Следует заметить, что даже в этот момент, когда он становится во главе революционного движения, направленного против акта Раулэта, он делает это для того, «чтобы отвратить движение от пути насилия». Ибо революция все равно надвигается, и надо взять над ней руководство.
Чтобы хорошо понять то, что затем последовало, надо припомнить, что мысль Ганди, если можно так выразиться, была двухэтажной: религиозный фундамент, весьма значительный, и социальное действие, которое он строит на этой невидимой базе, приспособляя его к реальным возможностям и желаниям страны. Он религиозен по натуре, политик — по необходимости. По мере того, как развитие событий и исчезновение других национальных вождей вынуждают его взвалить на свои плечи тяжелую ответственность управления кораблем во время бури, все сильнее утверждается политический и практический характер его деятельности. Но существенной частью здания всегда остается его подземное святилище: оно обширно и глубоко, и оно приспособлено для совсем иного собора, чем тот, который надо строить наспех; только оно постоянно, остальное временно и предназначено для нужд переходного времени. Важно поэтому познакомиться с этой подземной церковью, где мысль Ганди подобна солидной каменной кладке. Сюда он уединяется ежедневно, чтобы набраться сил для своей деятельности наверху.
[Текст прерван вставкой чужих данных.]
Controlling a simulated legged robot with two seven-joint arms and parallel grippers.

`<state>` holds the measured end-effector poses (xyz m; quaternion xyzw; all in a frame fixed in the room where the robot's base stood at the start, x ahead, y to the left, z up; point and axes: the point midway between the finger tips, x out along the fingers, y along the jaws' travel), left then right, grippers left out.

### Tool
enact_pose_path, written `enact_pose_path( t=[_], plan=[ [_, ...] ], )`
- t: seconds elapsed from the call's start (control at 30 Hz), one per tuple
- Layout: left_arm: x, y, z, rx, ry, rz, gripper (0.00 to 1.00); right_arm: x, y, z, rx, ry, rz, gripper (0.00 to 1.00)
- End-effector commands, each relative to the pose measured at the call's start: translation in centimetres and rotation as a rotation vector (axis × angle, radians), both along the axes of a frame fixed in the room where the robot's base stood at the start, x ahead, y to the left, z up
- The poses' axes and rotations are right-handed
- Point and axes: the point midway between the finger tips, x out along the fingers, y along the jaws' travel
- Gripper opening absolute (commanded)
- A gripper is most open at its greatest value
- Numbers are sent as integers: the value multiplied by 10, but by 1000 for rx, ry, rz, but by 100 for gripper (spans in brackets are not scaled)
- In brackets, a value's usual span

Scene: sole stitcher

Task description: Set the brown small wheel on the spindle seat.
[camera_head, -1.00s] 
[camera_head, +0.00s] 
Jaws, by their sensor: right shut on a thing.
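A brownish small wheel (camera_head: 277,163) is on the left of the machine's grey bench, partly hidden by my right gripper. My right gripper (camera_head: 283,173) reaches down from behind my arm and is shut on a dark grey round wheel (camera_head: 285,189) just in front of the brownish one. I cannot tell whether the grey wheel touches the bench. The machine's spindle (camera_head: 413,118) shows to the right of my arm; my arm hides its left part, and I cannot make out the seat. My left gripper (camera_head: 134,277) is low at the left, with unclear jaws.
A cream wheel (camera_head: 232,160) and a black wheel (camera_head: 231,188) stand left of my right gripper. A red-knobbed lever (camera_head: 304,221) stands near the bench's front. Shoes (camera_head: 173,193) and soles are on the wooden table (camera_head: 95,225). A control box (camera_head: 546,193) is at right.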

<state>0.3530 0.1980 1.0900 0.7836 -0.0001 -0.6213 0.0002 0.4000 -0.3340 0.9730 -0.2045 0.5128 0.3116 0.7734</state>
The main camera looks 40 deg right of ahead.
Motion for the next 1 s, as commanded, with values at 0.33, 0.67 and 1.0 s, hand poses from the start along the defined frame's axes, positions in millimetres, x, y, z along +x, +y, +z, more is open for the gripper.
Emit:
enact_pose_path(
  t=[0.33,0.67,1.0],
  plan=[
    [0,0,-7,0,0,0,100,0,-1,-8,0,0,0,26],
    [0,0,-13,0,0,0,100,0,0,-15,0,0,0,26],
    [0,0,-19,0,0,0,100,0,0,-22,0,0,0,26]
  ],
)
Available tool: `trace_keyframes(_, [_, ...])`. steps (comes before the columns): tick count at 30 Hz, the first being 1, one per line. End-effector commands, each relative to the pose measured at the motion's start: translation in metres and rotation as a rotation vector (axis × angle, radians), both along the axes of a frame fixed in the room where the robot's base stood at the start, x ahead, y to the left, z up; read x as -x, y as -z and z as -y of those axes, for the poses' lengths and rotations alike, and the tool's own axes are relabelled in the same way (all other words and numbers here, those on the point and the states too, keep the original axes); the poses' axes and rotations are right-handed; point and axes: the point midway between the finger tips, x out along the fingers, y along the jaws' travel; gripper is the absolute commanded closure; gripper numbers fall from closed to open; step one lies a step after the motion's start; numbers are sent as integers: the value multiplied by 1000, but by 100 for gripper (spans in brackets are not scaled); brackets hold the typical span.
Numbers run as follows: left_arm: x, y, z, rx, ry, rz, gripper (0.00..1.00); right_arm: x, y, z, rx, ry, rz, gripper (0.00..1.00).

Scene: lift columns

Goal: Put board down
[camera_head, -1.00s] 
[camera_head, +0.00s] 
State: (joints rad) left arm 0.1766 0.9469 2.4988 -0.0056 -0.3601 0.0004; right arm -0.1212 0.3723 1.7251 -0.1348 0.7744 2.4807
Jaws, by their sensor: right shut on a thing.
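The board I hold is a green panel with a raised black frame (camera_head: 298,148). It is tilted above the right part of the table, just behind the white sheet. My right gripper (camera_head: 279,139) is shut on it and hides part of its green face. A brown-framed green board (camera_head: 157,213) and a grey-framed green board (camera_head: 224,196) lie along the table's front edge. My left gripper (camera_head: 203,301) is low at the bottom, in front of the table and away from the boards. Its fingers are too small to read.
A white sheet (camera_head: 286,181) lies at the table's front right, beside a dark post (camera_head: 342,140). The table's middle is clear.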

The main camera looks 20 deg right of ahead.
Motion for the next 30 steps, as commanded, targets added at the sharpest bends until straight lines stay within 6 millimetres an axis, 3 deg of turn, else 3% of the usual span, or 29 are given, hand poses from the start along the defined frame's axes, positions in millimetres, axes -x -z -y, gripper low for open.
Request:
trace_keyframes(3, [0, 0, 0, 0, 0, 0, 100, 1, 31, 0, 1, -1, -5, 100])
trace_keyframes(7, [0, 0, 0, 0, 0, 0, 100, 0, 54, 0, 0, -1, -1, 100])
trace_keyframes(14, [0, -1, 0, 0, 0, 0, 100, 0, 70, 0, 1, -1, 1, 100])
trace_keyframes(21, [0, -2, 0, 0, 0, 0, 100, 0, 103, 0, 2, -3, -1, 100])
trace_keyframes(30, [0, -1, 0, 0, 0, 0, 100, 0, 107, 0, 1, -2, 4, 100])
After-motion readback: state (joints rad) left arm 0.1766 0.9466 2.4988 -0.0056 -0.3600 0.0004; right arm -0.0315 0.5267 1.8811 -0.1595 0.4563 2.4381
Ганди ревностный приверженец религии своего народа, индуизма; но не как ученый, привязанный к текстам, и еще меньше как набожный человек, неспособный к критике, который слепо принимает всякую традицию. Его религия находится под двойным контролем—его совести и его разума.
«Я не делаю фетиша из религии, и я не прощаю любого зла только из-за того, что оно облечено святым именем…[23] У меня нет никакого желания увлечь за собою хоть единое существо, если я не могу апеллировать к его разуму. Я готов был бы отрицать божественность самых древних Шастр, если бы они не были убедительны для моего разума»…[24]
21
Можно считать 28 февраля 1919 г. началом движения Сатиаграха.
22
«Человечество едино. Существуют различия рас; но чем раса выше, тем больше её обязанности» (Ethical Religion).
23
27 октября 1920 г.
24
20 июля. — «Моя вера не требует, чтобы я считал все тексты данными в божественном откровении… Я отказываюсь связывать, себя каким-либо толкованием, как бы учено оно ни было, раз оно противно разуму или нравственному чувству»… (6 октября 1921 г.).